WRITTEN INSTRUCTION
Give back the exact lines spanning from the line with "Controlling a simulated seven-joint" to the line with "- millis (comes", with both of those lines included and no others.

INFORMATION PROVIDED
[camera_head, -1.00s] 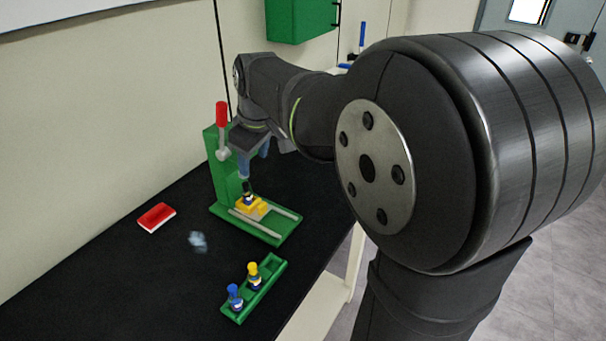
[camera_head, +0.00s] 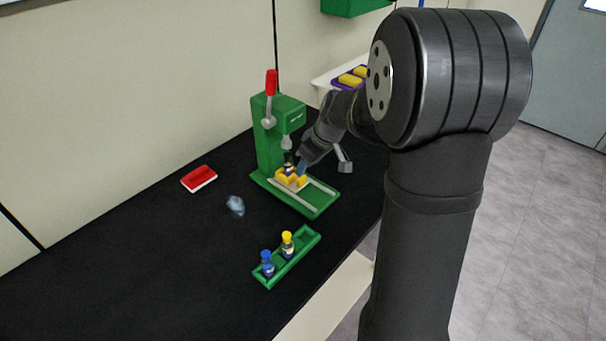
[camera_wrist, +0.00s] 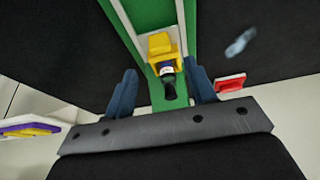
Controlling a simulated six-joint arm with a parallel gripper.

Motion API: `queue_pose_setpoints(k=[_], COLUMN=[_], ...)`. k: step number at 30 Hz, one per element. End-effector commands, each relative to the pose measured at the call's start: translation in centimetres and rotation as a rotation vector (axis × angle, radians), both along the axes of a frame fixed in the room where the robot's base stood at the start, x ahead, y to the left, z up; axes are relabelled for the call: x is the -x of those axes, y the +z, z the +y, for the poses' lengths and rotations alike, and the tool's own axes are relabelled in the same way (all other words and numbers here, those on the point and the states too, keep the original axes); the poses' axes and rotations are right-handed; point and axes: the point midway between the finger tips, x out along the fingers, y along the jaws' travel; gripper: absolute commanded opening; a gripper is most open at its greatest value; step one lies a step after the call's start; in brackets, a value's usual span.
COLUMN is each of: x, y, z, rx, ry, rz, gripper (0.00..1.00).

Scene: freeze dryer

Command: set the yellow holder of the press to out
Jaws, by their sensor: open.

* * *

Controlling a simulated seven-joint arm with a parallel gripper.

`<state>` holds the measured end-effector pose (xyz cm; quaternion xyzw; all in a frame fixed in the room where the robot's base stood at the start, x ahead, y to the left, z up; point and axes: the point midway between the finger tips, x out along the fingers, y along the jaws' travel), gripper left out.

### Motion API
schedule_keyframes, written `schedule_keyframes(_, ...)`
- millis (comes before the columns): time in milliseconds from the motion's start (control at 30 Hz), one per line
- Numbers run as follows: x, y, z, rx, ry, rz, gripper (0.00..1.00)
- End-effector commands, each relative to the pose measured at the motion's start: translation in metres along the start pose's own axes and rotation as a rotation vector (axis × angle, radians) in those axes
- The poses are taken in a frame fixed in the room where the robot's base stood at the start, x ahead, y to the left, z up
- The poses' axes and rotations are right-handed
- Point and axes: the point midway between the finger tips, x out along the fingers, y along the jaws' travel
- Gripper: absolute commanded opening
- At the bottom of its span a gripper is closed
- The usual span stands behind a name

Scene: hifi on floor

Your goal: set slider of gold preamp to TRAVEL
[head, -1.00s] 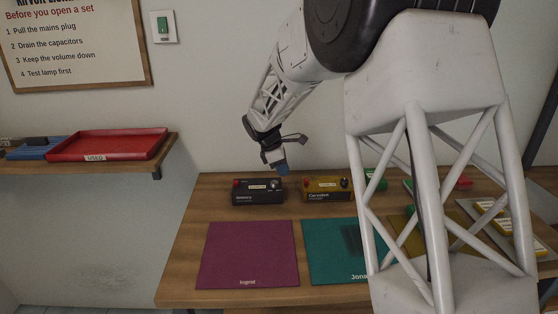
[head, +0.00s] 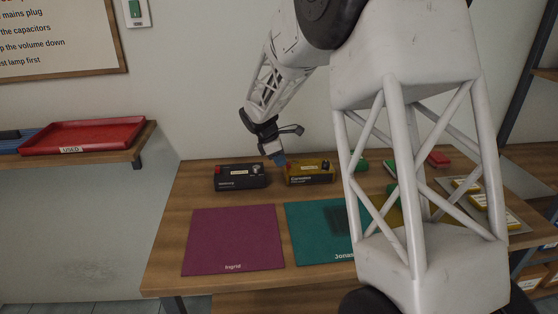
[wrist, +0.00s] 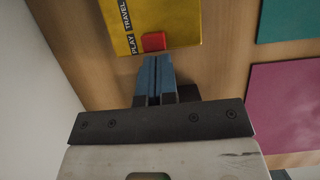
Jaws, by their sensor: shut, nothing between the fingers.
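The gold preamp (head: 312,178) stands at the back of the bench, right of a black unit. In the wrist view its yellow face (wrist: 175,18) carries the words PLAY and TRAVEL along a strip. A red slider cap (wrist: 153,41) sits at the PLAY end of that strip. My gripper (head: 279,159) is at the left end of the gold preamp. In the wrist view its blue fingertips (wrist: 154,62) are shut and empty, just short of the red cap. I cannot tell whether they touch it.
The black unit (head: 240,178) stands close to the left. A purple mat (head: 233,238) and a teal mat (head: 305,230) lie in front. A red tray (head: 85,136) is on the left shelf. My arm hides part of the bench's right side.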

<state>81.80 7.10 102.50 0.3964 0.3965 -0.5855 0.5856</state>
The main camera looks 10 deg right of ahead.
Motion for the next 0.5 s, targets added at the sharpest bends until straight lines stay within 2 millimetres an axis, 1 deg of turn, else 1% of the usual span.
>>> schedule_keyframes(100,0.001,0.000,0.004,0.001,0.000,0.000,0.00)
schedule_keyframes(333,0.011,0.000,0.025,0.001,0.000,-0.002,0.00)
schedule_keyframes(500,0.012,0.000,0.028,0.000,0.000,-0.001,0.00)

WRITTEN ANSWER
Controlling a simulated seven-joint arm with a parallel gripper.

`<state>` holds the measured end-effector pose (xyz cm; quaternion xyzw; all in a frame fixed in the room where the robot's base stood at the start, x ahead, y to the left, z up; point and axes: the point midway between the finger tips, x out along the fingers, y along the jaws' travel), gripper left out.

### Motion API
schedule_keyframes, written `schedule_keyframes(_, ...)`
- millis (comes before the columns): time in milliseconds from the motion's start (control at 30 Hz), one per line

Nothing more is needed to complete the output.